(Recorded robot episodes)
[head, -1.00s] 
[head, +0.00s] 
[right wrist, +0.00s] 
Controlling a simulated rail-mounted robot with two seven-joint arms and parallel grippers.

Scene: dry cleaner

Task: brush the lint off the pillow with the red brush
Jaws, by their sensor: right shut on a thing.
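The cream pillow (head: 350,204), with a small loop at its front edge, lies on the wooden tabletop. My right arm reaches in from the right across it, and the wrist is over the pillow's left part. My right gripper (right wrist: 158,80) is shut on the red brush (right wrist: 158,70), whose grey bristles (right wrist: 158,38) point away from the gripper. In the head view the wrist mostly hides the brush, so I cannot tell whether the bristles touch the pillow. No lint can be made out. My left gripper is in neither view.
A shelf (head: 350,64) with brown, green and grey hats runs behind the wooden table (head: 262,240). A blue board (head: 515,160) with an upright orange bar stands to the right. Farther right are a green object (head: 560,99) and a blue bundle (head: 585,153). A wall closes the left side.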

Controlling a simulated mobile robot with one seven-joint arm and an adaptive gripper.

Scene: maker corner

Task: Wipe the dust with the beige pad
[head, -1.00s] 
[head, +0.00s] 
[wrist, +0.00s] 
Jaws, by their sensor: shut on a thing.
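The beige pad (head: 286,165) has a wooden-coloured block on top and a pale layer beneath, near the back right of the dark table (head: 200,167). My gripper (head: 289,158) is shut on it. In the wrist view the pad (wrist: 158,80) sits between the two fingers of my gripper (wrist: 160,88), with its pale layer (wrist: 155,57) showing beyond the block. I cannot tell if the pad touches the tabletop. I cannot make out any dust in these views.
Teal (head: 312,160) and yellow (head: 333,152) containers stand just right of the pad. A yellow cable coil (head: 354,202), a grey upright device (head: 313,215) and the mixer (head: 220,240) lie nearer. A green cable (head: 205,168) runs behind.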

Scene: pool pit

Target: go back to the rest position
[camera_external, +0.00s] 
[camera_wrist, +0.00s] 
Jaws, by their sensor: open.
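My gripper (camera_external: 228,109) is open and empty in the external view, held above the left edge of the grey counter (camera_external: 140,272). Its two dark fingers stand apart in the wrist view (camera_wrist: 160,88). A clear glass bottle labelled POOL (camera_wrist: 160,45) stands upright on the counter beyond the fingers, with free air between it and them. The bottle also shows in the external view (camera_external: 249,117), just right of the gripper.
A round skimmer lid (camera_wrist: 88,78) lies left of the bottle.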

EXERCISE BRIEF |
State how many lines in the entries above include the word "Scene"; reply with the number alone.

SOLUTION TO THIS TASK |
3